Marketing is the way you build a bridge to the business you want to run.
Reframe the way you see your marketing
You know that not marketing during the good times can be risky. Projects end, pipelines can dry up, life happens. Not marketing when you’re busy leads to the stressful feast or famine cycle in your business, but knowing that isn’t the same as doing something about it.
Sometimes it can help to look at things from a different angle. Another way to look at your marketing is to think about what you’d like to be different in your business. For some people, being occupied all the time with client work is business nirvana. If you’re happy with the level of work you’re doing, then it’s a case of just wrestling some time into your calendar to make sure you have enough of it coming in that you can keep up the pace. ‘Too busy’ can quickly turn into ‘not busy enough’ and keeping up a manageable but steady stream of marketing activities is your way to avoid that unhappy lurch.
Treat your own marketing as a project, or treat yourself as a client, or reframe your marketing as customer service. Do whatever mental gymnastics you need to do to make it an essential part of your routine.
Don’t agonise over it, but do keep communicating. You don’t have to spend heaps of time on it - a blog a month, twenty minutes a day spent on LinkedIn, a simple newsletter. Find what works for you, make a plan and stick to it.
Find your balance
For others, getting the balance of working in the business and working on the business is trickier. A calendar with all the time blocked out isn’t the goal for everyone.

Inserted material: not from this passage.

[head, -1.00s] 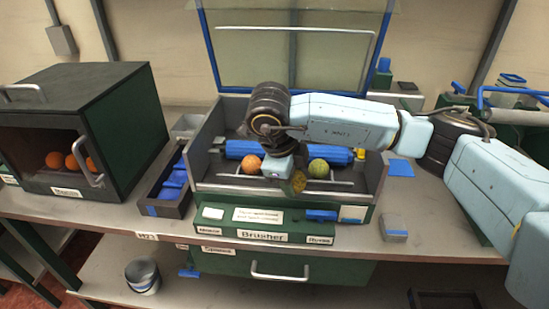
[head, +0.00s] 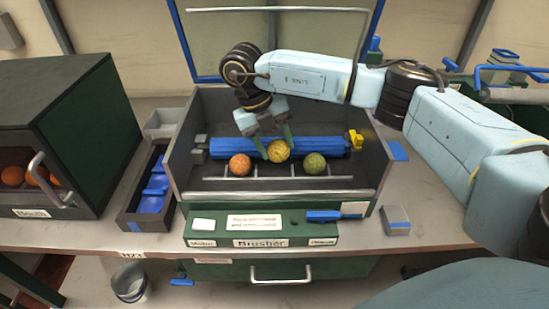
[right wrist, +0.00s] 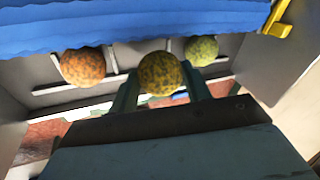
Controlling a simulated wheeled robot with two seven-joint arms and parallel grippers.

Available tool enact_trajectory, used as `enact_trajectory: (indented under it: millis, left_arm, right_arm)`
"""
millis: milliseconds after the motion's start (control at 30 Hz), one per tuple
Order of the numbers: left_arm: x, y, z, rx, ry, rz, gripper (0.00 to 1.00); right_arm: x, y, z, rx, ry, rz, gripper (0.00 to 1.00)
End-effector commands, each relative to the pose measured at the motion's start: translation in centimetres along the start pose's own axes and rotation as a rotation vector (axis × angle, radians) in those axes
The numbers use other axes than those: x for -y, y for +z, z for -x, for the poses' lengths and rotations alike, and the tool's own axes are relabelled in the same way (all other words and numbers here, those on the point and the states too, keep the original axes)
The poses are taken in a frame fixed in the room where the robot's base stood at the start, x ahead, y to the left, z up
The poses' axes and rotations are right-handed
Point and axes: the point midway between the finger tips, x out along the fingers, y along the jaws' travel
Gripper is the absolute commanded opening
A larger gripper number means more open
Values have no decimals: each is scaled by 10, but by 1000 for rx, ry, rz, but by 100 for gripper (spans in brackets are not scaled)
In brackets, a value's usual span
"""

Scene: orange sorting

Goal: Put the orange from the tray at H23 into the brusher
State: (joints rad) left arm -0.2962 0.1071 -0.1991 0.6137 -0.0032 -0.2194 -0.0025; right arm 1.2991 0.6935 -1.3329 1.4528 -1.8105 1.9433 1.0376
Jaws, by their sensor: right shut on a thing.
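The brusher (head: 333,192) stands open with its glass lid raised. My right gripper (head: 272,142) reaches into it from above, shut on a speckled yellow orange (head: 278,151). The held fruit also shows between the fingers in the right wrist view (right wrist: 161,74). It is in front of the blue roller (head: 228,147), between a reddish orange (head: 240,165) and a green one (head: 314,164). I cannot tell whether it touches the rack beneath. The tray (head: 130,214) by the H23 label (head: 132,254) holds blue cups, with no fruit visible. My left gripper is out of view.
A dark booth (head: 80,80) with several oranges stands on the left. A small grey-blue block (head: 396,220) lies right of the brusher. A yellow part (head: 355,139) sits at the roller's right end. A bucket (head: 130,282) is below the bench.

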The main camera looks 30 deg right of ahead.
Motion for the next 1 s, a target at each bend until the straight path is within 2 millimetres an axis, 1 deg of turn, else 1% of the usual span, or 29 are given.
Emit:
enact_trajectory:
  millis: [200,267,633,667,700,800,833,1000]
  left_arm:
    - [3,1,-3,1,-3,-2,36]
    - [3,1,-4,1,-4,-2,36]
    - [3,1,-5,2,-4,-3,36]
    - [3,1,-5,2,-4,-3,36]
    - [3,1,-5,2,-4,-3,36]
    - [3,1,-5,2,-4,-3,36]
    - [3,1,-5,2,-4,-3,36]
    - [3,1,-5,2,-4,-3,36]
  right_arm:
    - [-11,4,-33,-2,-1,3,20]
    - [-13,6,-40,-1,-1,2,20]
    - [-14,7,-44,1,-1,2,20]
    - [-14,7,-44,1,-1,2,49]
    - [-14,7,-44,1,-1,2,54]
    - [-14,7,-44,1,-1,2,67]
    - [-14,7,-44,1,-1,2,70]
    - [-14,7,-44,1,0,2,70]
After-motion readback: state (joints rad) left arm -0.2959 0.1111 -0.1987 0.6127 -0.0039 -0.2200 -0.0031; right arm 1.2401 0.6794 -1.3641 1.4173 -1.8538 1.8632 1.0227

If you’re too busy to think or breathe, you might want to reevaluate your services, or your pricing.
How can you achieve your financial goals without working so much?
What needs to shift in your business model?
Maybe your marketing needs to be aimed at a different kind of client? Or at selling a different product or service?
Think of your marketing as buying time for your future self
Reframing your marketing as buying time for your future self is a good way to look at it. If you’re avoiding marketing because you’re feeling overwhelmed with the current pace, take control of it instead, and shape it to fit the way you want things to be. Write your way towards the life you want.
Make yourself useful
Reframing your marketing activities helps too when you’re avoiding it because things aren’t going well. If you don’t have enough clients, or you’re feeling foggy, marketing can feel very exposing.
You can worry that it looks too selly. People will think I’m struggling.
Or worry that you don’t have anything to say. I’ll be found out as an imposter.
The mental shift that’s useful here is a familiar one. Think of your marketing as helping, not selling. Write something that helps your ideal client with something that you know is a challenge for them. Answer some of the entry level questions that the kind of people you’d like to work with have about your area of expertise. (And yes, you do have one!) Creating simple, clear, accessible marketing will get you back in a productive frame of mind, and point potential clients and referrers your way. Show up consistently and make yourself useful, that’s the way to build a sustainable business that you love.
And once your calendar does start filling up again, don’t stop marketing. Make it part of your regular activities and you’ll even out the stressful feast or famine cycle. It’s a good habit to get into, and you will improve with practice. Marketing with a spirit of generosity takes the fear away. It’s just something you do to help your community, not something that you only do when you need the business.